▸ **What you need to do**
Reproduce the listing below without any change.

--- begin ---

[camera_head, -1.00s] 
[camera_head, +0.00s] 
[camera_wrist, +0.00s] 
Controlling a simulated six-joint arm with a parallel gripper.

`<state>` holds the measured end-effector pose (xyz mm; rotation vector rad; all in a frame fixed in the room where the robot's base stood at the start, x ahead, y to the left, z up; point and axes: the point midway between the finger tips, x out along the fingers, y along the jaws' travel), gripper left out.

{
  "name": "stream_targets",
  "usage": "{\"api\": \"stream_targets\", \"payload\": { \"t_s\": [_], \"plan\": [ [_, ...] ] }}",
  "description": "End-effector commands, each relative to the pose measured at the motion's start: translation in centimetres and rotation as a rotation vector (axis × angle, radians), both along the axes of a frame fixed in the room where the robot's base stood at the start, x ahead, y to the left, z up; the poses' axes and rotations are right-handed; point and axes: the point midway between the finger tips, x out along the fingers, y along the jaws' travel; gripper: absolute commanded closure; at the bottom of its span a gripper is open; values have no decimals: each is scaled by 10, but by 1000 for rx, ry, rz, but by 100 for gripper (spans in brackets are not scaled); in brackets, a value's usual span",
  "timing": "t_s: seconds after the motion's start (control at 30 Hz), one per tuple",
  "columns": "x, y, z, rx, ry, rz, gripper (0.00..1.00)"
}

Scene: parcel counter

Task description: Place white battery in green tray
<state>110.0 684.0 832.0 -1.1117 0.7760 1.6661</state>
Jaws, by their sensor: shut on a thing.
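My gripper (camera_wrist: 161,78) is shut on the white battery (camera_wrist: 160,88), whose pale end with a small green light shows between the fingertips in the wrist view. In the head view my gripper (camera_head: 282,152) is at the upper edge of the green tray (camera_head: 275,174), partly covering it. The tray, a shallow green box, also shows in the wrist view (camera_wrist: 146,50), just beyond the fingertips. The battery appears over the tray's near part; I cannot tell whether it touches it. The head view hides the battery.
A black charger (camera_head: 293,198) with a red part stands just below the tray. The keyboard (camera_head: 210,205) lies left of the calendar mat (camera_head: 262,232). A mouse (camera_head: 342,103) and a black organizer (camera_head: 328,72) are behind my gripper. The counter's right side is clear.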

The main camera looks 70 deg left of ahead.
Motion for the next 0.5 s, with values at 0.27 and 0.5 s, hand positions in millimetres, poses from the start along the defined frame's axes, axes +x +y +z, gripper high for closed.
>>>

--- end ---

▸ **Problem solution**
[camera_head, -1.00s] 
[camera_head, +0.00s] 
[camera_wrist, +0.00s] 
Controlling a simulated six-joint arm with a parallel gripper.

`<state>` holds the measured end-effector pose (xyz mm; rotation vector rad; all in a frame fixed in the room where the robot's base stood at the start, x ahead, y to the left, z up; point and axes: the point midway between the finger tips, x out along the fingers, y along the jaws' travel), gripper left out.

{
  "name": "stream_targets",
  "usage": "{\"api\": \"stream_targets\", \"payload\": { \"t_s\": [_], \"plan\": [ [_, ...] ] }}",
  "description": "End-effector commands, each relative to the pose measured at the motion's start: translation in centimetres and rotation as a rotation vector (axis × angle, radians), both along the axes of a frame fixed in the room where the robot's base stood at the start, x ahead, y to the left, z up; the poses' axes and rotations are right-handed; point and axes: the point midway between the finger tips, x out along the fingers, y along the jaws' travel; gripper: absolute commanded closure; at the bottom of its span a gripper is open; values have no decimals: each is scaled by 10, but by 1000 for rx, ry, rz, but by 100 for gripper (spans in brackets are not scaled); in brackets, a value's usual span",
  "timing": "t_s: seconds after the motion's start (control at 30 Hz), one per tuple",
  "columns": "x, y, z, rx, ry, rz, gripper (0.00..1.00)"
}

Scene: parcel counter

Task description: Place white battery in green tray
<state>110.0 684.0 832.0 -1.1117 0.7760 1.6661</state>
Jaws, by their sensor: shut on a thing.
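My gripper (camera_wrist: 161,78) is shut on the white battery (camera_wrist: 160,88), whose pale end with a small green light shows between the fingertips in the wrist view. In the head view my gripper (camera_head: 282,152) is at the upper edge of the green tray (camera_head: 275,174), partly covering it. The tray, a shallow green box, also shows in the wrist view (camera_wrist: 146,50), just beyond the fingertips. The battery appears over the tray's near part; I cannot tell whether it touches it. The head view hides the battery.
A black charger (camera_head: 293,198) with a red part stands just below the tray. The keyboard (camera_head: 210,205) lies left of the calendar mat (camera_head: 262,232). A mouse (camera_head: 342,103) and a black organizer (camera_head: 328,72) are behind my gripper. The counter's right side is clear.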

The main camera looks 70 deg left of ahead.
Motion for the next 0.5 s, with values at 0.27 and 0.5 s, hand positions in millimetres, poses from the start along the defined frame's axes, axes +x +y +z, gripper high for closed.
>>>

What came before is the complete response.